### What the task asks
Return the whole listing, line for line, without the pictures in it.

_____

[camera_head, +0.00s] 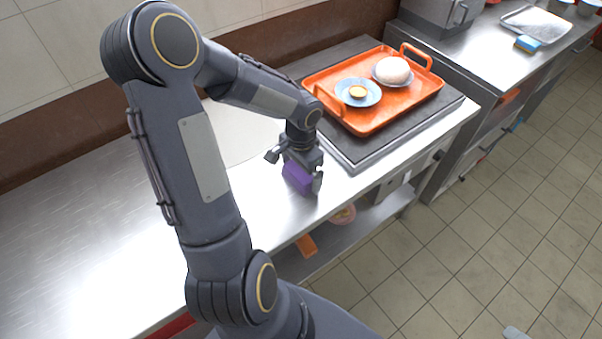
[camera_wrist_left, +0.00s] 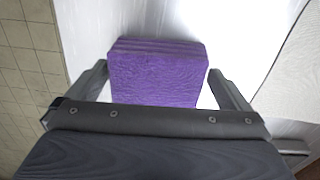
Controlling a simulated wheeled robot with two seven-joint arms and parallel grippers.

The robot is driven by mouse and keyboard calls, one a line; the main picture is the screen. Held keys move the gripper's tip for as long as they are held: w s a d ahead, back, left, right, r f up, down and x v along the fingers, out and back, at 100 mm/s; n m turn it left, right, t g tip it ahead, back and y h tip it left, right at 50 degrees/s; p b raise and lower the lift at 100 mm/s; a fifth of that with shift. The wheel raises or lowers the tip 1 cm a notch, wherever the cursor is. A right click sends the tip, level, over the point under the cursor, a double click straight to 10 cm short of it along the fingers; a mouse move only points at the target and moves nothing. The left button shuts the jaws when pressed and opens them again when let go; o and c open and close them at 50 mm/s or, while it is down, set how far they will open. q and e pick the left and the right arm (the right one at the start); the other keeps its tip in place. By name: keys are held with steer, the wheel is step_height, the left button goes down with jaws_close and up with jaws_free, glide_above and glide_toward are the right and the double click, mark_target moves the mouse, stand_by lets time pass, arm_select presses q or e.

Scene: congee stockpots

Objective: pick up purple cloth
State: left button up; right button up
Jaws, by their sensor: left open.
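The purple cloth (camera_head: 298,177) is a folded block on the steel counter, close to its front edge. My left gripper (camera_head: 296,172) points down over it from above, with one finger to each side. In the left wrist view the purple cloth (camera_wrist_left: 156,76) lies between the two fingers of my left gripper (camera_wrist_left: 160,84). The fingers are open, with a narrow gap on both sides of the cloth. The lower part of the cloth is hidden behind the gripper body there. My right gripper is not in view.
An orange tray (camera_head: 421,94) with a plate and a white bun sits on a dark slab right of the gripper. The counter (camera_head: 70,240) is clear at left. Its front edge drops to a lower shelf. A blue-and-yellow sponge (camera_head: 528,43) lies on another counter.

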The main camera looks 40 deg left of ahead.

_____

### The solution
[camera_head, +0.00s] 
[camera_wrist_left, +0.00s] 
Controlling a simulated wheeled robot with two seven-joint arms and parallel grippers.

The robot is driven by mouse and keyboard calls, one a line; the main picture is the screen. Held keys move the gripper's tip for as long as they are held: w s a d ahead, back, left, right, r f up, down and x v along the fingers, out and back, at 100 mm/s; n m turn it left, right, t g tip it ahead, back and y h tip it left, right at 50 degrees/s; p b raise and lower the lift at 100 mm/s; a fifth of that with shift. The wheel raises or lowers the tip 1 cm a notch, wherever the cursor is. A right click sends the tip, level, over the point under the cursor, a double click straight to 10 cm short of it along the fingers; a mouse move only points at the target and moves nothing. The left button shuts the jaws when pressed and opens them again when let go; o and c open and close them at 50 mm/s or, while it is down, set how far they will open. q and e pick the left and the right arm (the right one at the start); the other keeps its tip in place. By name: keys are held with steer, the wheel is step_height, the left button goes down with jaws_close and up with jaws_free, glide_above and glide_toward are the right and the double click, mark_target moves the mouse, stand_by lets time pass, arm_select presses q or e.

Scene: congee stockpots

Objective: pick up purple cloth
State: left button up; right button up
Jaws, by their sensor: left open.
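The purple cloth (camera_head: 298,177) is a folded block on the steel counter, close to its front edge. My left gripper (camera_head: 296,172) points down over it from above, with one finger to each side. In the left wrist view the purple cloth (camera_wrist_left: 156,76) lies between the two fingers of my left gripper (camera_wrist_left: 160,84). The fingers are open, with a narrow gap on both sides of the cloth. The lower part of the cloth is hidden behind the gripper body there. My right gripper is not in view.
An orange tray (camera_head: 421,94) with a plate and a white bun sits on a dark slab right of the gripper. The counter (camera_head: 70,240) is clear at left. Its front edge drops to a lower shelf. A blue-and-yellow sponge (camera_head: 528,43) lies on another counter.

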The main camera looks 40 deg left of ahead.

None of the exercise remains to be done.